▸ **GOAL OF THE EXERCISE**: Would you quote the material below from its first line through the line containing "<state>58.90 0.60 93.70", exactly and with both ends included?

○ ○ ○ ○ ○ ○ ○

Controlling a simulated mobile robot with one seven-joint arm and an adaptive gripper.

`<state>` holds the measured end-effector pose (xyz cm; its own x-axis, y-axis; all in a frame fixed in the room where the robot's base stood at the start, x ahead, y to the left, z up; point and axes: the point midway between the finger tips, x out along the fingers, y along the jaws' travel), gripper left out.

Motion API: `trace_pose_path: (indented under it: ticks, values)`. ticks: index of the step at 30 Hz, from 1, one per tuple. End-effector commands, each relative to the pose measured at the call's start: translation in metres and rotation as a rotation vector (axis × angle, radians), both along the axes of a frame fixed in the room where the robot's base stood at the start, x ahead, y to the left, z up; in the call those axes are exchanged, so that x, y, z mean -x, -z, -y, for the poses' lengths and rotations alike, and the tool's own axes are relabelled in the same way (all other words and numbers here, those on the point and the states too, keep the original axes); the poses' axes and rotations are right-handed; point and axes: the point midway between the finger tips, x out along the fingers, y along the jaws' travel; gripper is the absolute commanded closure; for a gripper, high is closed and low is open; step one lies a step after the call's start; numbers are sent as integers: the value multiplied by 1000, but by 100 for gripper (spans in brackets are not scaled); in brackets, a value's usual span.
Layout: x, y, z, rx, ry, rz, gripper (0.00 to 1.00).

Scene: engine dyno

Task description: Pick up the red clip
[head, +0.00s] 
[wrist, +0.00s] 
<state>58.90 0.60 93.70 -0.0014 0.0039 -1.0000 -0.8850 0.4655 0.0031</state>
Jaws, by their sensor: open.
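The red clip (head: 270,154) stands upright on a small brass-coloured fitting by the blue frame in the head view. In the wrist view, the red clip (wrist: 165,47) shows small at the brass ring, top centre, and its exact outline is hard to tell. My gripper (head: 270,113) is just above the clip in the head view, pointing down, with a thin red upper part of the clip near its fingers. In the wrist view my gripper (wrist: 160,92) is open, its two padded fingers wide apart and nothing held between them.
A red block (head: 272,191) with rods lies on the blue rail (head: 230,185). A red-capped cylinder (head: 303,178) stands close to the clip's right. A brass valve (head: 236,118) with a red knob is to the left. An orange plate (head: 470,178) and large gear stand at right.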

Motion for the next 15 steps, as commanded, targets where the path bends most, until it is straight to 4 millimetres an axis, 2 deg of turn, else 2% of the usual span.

○ ○ ○ ○ ○ ○ ○

▸ **ANSWER**:
Controlling a simulated mobile robot with one seven-joint arm and an adaptive gripper.

`<state>` holds the measured end-effector pose (xyz cm; its own x-axis, y-axis; all in a frame fixed in the room where the robot's base stood at the start, x ahead, y to the left, z up; point and axes: the point midway between the finger tips, x out along the fingers, y along the jaws' travel), gripper left out.

Motion API: `trace_pose_path: (indented under it: ticks, values)`. ticks: index of the step at 30 Hz, from 1, one per tuple. End-effector commands, each relative to the pose measured at the call's start: translation in metres and rotation as a rotation vector (axis × angle, radians), both along the axes of a frame fixed in the room where the robot's base stood at the start, x ahead, y to the left, z up; in the call those axes are exchanged, so that x, y, z mean -x, -z, -y, for the poses' lengths and rotations alike, and the tool's own axes are relabelled in the same way (all other words and numbers here, those on the point and the states too, keep the original axes); the poses' axes and rotations are right-handed; point and axes: the point midway between the finger tips, x out along the fingers, y along the jaws' travel; gripper is the absolute commanded closure; for a gripper, high is closed and low is open; step one lies a step after the call's start; numbers are sent as integers: the value multiplied by 1000, but by 100 for gripper (spans in brackets are not scaled); in brackets, a value's usual span.
Layout: x, y, z, rx, ry, rz, gripper (0.00 to 1.00).

Scene: engine dyno

Task description: Pick up the red clip
[head, +0.00s] 
[wrist, +0.00s] 
<state>58.90 0.60 93.70 -0.0014 0.0039 -1.0000 -0.8850 0.4655 0.0031</state>

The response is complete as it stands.